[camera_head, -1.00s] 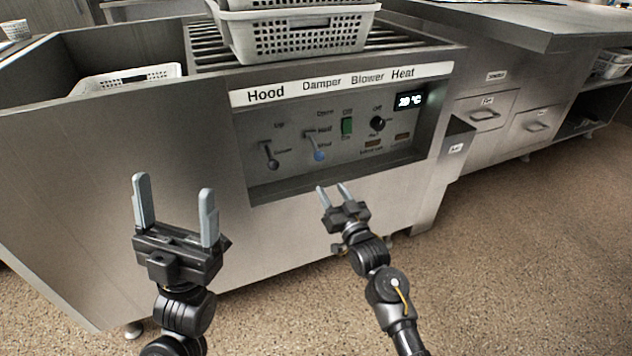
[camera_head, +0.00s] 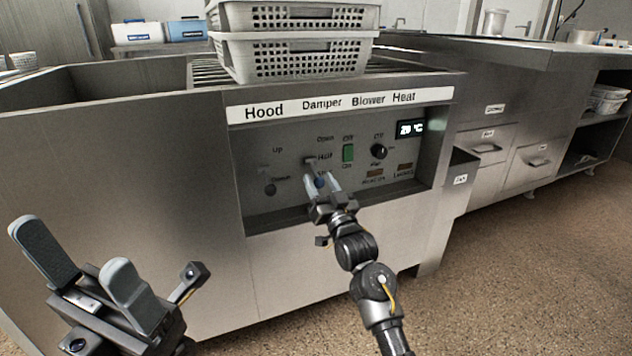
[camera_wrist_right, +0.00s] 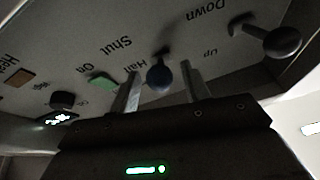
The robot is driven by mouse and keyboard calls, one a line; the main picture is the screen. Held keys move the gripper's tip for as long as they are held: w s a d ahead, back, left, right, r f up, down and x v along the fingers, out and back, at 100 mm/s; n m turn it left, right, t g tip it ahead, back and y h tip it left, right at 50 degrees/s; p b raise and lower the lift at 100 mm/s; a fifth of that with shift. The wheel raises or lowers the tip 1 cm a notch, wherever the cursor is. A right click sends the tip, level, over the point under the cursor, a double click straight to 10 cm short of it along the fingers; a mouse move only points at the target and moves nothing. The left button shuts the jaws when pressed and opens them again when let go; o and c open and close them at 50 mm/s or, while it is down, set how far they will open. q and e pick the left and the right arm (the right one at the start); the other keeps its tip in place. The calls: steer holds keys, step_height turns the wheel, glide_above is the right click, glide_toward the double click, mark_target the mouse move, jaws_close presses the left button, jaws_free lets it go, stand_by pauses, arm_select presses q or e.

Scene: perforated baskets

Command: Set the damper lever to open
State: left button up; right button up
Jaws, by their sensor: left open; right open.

══════

= Written task =
Give the data again exactly as written, with all pictures left out.

= Reply to the exercise =
[camera_head, -1.00s] 
[camera_head, +0.00s] 
[camera_wrist_right, +0.00s] 
The robot is driven by mouse and keyboard calls, one a line; the main picture is the screen. Held keys move the gripper's tip for as long as they are held: w s a d ahead, back, left, right, r f up, down and x v along the fingers, out and back, at 100 mm/s; n m turn it left, right, t g tip it ahead, back and y h tip it left, right at 50 degrees/s; p b raise and lower the lift at 100 mm/s; a fifth of that with shift. The wheel raises or lowers the tip 1 cm a notch, wherever the cursor is. A right click sends the tip, level, over the point under the cursor, a double click straight to 10 cm short of it along the fingers; a mouse move only points at the target and moves nothing. The left button shuts the jaws when pressed and opens them again when let go; o and c open and close them at 50 mm/s or, while it is down, set how far they will open. q and e pick the left and the right arm (the right one at the start); the other keeps its tip in place. The calls: steer holds keys, step_height turns the wheel, glide_above is the right click, glide_toward the double click, mark_target the mouse move, jaws_close presses the left button, jaws_free lets it go, stand_by pauses, arm_select presses q or e.

Scene: perforated baskets

Command: Set the damper lever to open
State: left button up; right button up
Jaws, by their sensor: left open; right open.

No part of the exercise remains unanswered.